Give back exactly the lines running from the line that holds "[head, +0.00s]" through the line that holds "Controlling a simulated", ends included, and no other lines.
* BEGIN Raw data *
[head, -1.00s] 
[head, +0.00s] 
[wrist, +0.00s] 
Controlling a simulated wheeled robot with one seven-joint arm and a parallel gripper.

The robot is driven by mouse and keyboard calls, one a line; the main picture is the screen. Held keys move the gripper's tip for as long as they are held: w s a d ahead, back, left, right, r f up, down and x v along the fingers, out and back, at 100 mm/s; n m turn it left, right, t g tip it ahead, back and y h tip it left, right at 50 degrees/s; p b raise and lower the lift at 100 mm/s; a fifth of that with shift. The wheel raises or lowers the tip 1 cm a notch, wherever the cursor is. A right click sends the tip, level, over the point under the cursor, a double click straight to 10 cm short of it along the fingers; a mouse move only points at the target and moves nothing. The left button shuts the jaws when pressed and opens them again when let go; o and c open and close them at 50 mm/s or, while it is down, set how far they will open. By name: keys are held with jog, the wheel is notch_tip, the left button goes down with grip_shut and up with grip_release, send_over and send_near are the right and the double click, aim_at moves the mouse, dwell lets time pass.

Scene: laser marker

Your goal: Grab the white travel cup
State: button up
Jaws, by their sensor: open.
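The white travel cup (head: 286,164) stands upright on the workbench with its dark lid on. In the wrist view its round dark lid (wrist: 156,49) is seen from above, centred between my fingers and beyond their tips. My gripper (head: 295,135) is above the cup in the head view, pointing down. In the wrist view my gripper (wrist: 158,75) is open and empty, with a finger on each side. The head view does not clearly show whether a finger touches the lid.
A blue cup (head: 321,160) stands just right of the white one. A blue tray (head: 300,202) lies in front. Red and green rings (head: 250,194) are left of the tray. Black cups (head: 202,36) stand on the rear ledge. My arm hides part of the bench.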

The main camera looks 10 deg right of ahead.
* END Raw data *
Final result
[head, +0.00s] 
[wrist, +0.00s] 
Controlling a simulated wheeled robot with one seven-joint arm and a parallel gripper.

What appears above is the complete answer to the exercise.